• **What this task involves**
Please repeat all of the listing exactly.

Items from a dataset
◆ ◆ ◆

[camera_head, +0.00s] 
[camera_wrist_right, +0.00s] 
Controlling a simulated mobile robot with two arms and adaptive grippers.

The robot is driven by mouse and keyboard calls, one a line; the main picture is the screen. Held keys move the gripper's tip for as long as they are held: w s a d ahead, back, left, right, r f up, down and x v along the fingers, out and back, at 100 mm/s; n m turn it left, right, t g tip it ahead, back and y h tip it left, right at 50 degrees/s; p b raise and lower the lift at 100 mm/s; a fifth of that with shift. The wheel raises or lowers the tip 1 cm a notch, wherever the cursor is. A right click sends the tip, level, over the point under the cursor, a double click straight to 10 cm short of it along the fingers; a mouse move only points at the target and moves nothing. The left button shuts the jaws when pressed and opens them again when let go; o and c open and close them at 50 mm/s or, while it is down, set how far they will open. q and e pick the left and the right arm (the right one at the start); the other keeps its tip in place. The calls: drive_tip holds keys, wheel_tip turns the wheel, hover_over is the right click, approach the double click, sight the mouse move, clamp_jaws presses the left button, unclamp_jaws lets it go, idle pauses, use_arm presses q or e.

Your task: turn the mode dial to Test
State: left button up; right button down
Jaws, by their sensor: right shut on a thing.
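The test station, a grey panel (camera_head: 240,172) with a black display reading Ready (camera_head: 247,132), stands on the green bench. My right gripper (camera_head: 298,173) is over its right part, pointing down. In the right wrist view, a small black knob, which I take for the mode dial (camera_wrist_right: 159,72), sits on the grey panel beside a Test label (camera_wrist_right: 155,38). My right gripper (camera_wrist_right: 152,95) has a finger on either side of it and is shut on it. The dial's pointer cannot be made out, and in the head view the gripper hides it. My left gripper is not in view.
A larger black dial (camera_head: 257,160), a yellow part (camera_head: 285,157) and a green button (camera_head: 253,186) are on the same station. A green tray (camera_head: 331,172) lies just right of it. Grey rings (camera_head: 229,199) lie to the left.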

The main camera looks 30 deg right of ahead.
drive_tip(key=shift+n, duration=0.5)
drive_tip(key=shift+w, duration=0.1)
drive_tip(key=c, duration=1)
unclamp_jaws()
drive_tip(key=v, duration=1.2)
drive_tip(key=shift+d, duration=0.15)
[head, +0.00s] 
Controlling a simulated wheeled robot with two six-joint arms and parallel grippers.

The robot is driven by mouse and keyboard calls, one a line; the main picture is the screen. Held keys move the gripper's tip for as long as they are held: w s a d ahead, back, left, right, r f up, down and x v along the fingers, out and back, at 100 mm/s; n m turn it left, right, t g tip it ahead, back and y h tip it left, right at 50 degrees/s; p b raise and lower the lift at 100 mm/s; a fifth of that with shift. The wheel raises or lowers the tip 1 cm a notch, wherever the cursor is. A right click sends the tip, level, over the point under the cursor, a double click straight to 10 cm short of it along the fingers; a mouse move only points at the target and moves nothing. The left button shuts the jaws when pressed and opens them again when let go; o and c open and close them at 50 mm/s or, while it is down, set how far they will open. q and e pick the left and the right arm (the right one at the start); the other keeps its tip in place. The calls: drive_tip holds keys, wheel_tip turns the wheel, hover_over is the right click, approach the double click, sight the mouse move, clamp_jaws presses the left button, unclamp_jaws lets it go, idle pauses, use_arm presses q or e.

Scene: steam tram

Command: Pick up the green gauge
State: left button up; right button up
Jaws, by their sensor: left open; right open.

◆ ◆ ◆

• **Written answer**
[camera_head, +0.00s] 
[camera_wrist_right, +0.00s] 
Controlling a simulated mobile robot with two arms and adaptive grippers.

The robot is driven by mouse and keyboard calls, one a line; the main picture is the screen. Held keys move the gripper's tip for as long as they are held: w s a d ahead, back, left, right, r f up, down and x v along the fingers, out and back, at 100 mm/s; n m turn it left, right, t g tip it ahead, back and y h tip it left, right at 50 degrees/s; p b raise and lower the lift at 100 mm/s; a fifth of that with shift. The wheel raises or lowers the tip 1 cm a notch, wherever the cursor is. A right click sends the tip, level, over the point under the cursor, a double click straight to 10 cm short of it along the fingers; a mouse move only points at the target and moves nothing. The left button shuts the jaws when pressed and opens them again when let go; o and c open and close them at 50 mm/s or, while it is down, set how far they will open. q and e pick the left and the right arm (the right one at the start); the other keeps its tip in place. The calls: drive_tip holds keys, wheel_tip turns the wheel, hover_over is the right click, approach the double click, sight the mouse move, clamp_jaws presses the left button, unclamp_jaws lets it go, idle pauses, use_arm presses q or e.

Your task: turn the mode dial to Test
State: left button up; right button down
Jaws, by their sensor: right shut on a thing.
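The test station, a grey panel (camera_head: 240,172) with a black display reading Ready (camera_head: 247,132), stands on the green bench. My right gripper (camera_head: 298,173) is over its right part, pointing down. In the right wrist view, a small black knob, which I take for the mode dial (camera_wrist_right: 159,72), sits on the grey panel beside a Test label (camera_wrist_right: 155,38). My right gripper (camera_wrist_right: 152,95) has a finger on either side of it and is shut on it. The dial's pointer cannot be made out, and in the head view the gripper hides it. My left gripper is not in view.
A larger black dial (camera_head: 257,160), a yellow part (camera_head: 285,157) and a green button (camera_head: 253,186) are on the same station. A green tray (camera_head: 331,172) lies just right of it. Grey rings (camera_head: 229,199) lie to the left.

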The main camera looks 30 deg right of ahead.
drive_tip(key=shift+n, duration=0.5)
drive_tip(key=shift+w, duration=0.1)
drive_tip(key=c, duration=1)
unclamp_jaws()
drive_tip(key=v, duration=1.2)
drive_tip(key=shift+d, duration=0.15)
[head, +0.00s] 
Controlling a simulated wheeled robot with two six-joint arms and parallel grippers.

The robot is driven by mouse and keyboard calls, one a line; the main picture is the screen. Held keys move the gripper's tip for as long as they are held: w s a d ahead, back, left, right, r f up, down and x v along the fingers, out and back, at 100 mm/s; n m turn it left, right, t g tip it ahead, back and y h tip it left, right at 50 degrees/s; p b raise and lower the lift at 100 mm/s; a fifth of that with shift. The wheel raises or lowers the tip 1 cm a notch, wherever the cursor is. A right click sends the tip, level, over the point under the cursor, a double click straight to 10 cm short of it along the fingers; a mouse move only points at the target and moves nothing. The left button shuts the jaws when pressed and opens them again when let go; o and c open and close them at 50 mm/s or, while it is down, set how far they will open. q and e pick the left and the right arm (the right one at the start); the other keeps its tip in place. The calls: drive_tip holds keys, wheel_tip turns the wheel, hover_over is the right click, approach the double click, sight the mouse move, clamp_jaws presses the left button, unclamp_jaws lets it go, idle pauses, use_arm presses q or e.

Scene: steam tram

Command: Pick up the green gauge
State: left button up; right button up
Jaws, by their sensor: left open; right open.

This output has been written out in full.